Sighting and aiming (often called by artillerists
"laying") were critical to antiaircraft defense. Early
in the war, sights consisted of simple arrangements
of concentric rings, which yielded little accuracy.
More sophisticated optical sights were developed
as the war continued, as was a rudimentary computer
called a "predictor." This electromechanical
device could be made to follow a target, calculating
its course and speed as well as the projectile's direction
and velocity with the object of predicting the
future position where the two would actually meet.
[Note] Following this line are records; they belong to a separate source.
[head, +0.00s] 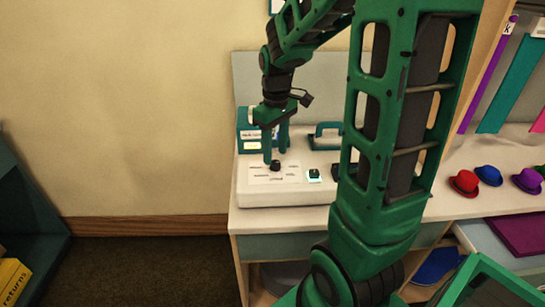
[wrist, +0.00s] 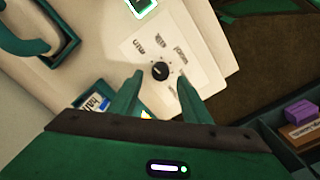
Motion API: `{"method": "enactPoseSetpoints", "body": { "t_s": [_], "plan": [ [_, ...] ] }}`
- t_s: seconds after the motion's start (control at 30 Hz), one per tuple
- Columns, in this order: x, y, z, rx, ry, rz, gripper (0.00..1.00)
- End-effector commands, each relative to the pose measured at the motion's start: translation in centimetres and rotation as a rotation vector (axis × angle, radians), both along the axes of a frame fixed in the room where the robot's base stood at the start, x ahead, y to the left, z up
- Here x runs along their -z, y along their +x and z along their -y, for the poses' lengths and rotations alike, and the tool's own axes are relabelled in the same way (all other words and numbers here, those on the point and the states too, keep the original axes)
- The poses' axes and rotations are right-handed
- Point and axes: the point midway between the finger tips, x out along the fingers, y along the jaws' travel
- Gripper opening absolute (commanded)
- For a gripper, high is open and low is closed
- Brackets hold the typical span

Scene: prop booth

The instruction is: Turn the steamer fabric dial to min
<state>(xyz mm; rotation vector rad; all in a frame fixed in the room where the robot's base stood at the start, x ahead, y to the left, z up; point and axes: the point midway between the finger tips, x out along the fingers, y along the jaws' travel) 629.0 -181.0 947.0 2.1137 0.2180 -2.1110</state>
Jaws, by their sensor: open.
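My gripper (head: 275,157) points down at the dial, open and empty. In the wrist view its two green fingers (wrist: 160,76) appear on either side of the knob. I cannot tell whether they touch it.
A lit switch (head: 314,175) sits right of the dial. A teal box with labels (head: 243,119) stands behind the steamer's left end. My arm hides the steamer's right part. Small hats, including a red one (head: 464,183), line the counter at right.

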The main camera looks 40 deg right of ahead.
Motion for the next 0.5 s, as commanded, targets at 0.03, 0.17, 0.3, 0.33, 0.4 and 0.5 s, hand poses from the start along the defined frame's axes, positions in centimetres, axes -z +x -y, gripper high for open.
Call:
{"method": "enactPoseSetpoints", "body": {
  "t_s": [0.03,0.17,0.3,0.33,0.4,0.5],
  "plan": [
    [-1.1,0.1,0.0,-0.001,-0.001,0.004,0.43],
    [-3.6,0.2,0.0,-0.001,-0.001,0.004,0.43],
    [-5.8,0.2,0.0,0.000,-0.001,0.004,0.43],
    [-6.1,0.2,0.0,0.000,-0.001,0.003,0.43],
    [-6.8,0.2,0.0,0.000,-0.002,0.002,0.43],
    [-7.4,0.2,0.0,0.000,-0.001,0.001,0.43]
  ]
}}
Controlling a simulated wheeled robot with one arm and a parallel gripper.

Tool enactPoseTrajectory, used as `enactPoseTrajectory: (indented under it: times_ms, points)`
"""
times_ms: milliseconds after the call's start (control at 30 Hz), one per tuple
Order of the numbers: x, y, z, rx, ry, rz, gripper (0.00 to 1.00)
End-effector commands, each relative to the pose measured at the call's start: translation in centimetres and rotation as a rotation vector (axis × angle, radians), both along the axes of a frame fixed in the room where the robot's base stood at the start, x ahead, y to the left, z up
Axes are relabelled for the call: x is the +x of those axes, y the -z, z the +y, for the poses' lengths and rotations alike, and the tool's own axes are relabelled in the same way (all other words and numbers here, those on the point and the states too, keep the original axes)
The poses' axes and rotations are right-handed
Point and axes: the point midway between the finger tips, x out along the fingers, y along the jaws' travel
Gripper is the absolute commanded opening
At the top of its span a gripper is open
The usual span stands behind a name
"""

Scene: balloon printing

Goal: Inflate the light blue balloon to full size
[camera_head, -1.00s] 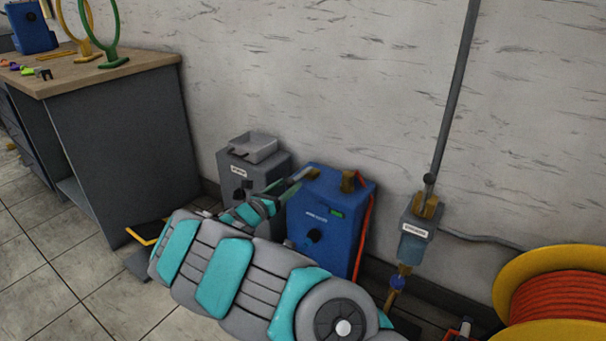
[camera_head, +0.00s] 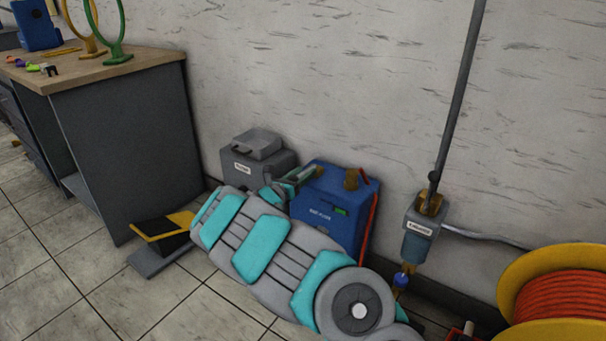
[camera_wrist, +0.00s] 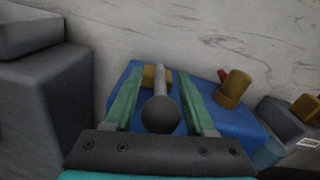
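No light blue balloon can be made out in either view. A blue machine (camera_head: 333,215) with a green indicator and brass fittings stands against the wall; its top also shows in the wrist view (camera_wrist: 220,122). My gripper (camera_head: 295,178) is just above its left part. In the wrist view my gripper (camera_wrist: 153,82) has its two green fingers spread apart over the machine's left brass fitting (camera_wrist: 150,76). A grey ball on a thin rod (camera_wrist: 161,113) shows between the fingers; I cannot tell whether they touch it. My arm hides the machine's lower front.
A grey box (camera_head: 257,168) stands left of the blue machine. A black and yellow pedal (camera_head: 163,230) is on the floor at left, near the workbench (camera_head: 130,150). A wall pipe valve (camera_head: 420,232) and an orange hose reel (camera_head: 560,290) are at right.

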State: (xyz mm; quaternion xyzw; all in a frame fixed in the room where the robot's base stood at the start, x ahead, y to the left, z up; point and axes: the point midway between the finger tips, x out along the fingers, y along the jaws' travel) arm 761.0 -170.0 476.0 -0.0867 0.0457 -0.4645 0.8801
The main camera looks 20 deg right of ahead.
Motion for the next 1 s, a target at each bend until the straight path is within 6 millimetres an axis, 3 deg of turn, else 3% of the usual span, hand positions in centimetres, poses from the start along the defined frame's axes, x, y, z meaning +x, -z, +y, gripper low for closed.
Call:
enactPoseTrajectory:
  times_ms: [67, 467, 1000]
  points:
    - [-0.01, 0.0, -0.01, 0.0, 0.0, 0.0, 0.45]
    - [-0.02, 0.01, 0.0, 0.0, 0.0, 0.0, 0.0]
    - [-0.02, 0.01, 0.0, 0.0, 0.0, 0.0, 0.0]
The predictor generated information on bearing
and elevation, which was fed to the gun via a pair
of motors, which, in turn, automatically adjusted
bearing and elevation. Because the predictor was
bulky and required a large generator as well as
careful calibration to align the guns to coincide
with the alignment of the predictor, this device was
generally installed on more-or-less permanently
emplaced guns. In the field, with mobile artillery,
manual sighting ("open sights") were generally
more practical, despite their shortcomings.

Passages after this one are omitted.